Wednesday, August 29, 2012

The Girl with The Dragon Tattoo - Stieg Larsson

Buku ini sudah cukup lama saya beli, namun baru sempat dibaca akhir2 ini, maklum 780 halaman sama sekali bukan buku yang tipis. Tertarik karena iming2 menyabet penghargaan internasional dan dianggap sebagai novel terbaik abad ini (millenium trilogy) tadinya saya mau beli tiga2nya, namun karena belum tahu kualitas Larsson, saya putuskan untuk menyelesaikan dulu trilogi pertama. 

Sedang asyik2nya membaca ternyata sebagian halaman hilang dari halaman 321 ke 336, eh begitu dibaca lagi masuk ke halaman 352, lagi2 halaman berikutnya kembali ke 337. Kualitas terjemahan yang bagus membuat buku ini enak dibaca, dan tidak banyak kesalahan secara tulisan, paling2 seperti halaman 636 ada kesalahan penulisan nama seharusnya Anita Vanger, tertulis Anita Blomkvist.

Nyaris tidak ada tokoh positif dalam buku ini, tokoh utama Blomkvist selingkuh dengan Erika anehnya dengan sepengetahuan suami Erika. Saat melakukan investigasi jurnalistik Blomkvist berhubungan intim dengan narasumber dari keluarga Henrik Vanger yaitu Cecilia Vanger, Blomkvist bahkan juga berhubungan intim dengan Lisbeth Salander (tokoh utama wanita) yang merupakan mitranya dalam kasus ini.  Blomkvist juga digambarkan sebagai tokoh yang  tidak percaya agama sekaligus atheis sebagaimana kebanyakan generasi muda Eropa saat ini. Disisi lain Bjurman yang digambarkan menjadi wali Salander menyalahgunakan posisinya dengan serangan seksual pada salander.

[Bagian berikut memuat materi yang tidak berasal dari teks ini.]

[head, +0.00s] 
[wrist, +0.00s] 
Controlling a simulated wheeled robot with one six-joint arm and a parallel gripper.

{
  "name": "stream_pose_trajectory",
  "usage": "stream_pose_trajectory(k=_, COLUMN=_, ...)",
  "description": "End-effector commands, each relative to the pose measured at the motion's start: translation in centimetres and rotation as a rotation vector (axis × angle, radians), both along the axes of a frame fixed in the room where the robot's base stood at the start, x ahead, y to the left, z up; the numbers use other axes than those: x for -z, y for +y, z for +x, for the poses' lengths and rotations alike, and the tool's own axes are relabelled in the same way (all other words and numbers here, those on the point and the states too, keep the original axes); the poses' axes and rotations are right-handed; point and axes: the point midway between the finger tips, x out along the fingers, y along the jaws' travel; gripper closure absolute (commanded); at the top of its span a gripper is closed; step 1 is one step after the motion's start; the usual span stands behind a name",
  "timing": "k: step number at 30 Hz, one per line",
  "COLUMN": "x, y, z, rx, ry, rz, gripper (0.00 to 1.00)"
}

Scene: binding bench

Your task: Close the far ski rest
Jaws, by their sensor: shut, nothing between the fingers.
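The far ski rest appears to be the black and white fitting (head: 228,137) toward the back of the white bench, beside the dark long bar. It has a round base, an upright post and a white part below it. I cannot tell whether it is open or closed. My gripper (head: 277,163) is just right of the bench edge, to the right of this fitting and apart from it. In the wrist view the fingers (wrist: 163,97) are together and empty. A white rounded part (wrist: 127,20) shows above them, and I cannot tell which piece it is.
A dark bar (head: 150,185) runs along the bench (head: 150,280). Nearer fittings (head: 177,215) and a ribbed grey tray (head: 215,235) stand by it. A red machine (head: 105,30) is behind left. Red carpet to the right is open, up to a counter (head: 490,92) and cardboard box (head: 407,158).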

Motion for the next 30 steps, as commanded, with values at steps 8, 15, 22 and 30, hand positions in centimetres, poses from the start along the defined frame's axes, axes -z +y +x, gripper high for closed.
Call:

Lalu Salander digambarkan sebagai pribadi yang “sakit” berhubungan intim dengan banyak pria dan kadang dengan Mimmi teman-nya yang lesbian. Bukan hanya itu, kecendrungan seksual Christer salah satu mitra Blomkvist dan Erika  di Millenium (majalah investigasi finansial yang didirikan Erika, Bolmkvist dan Christer) juga agak berbau homoseksual.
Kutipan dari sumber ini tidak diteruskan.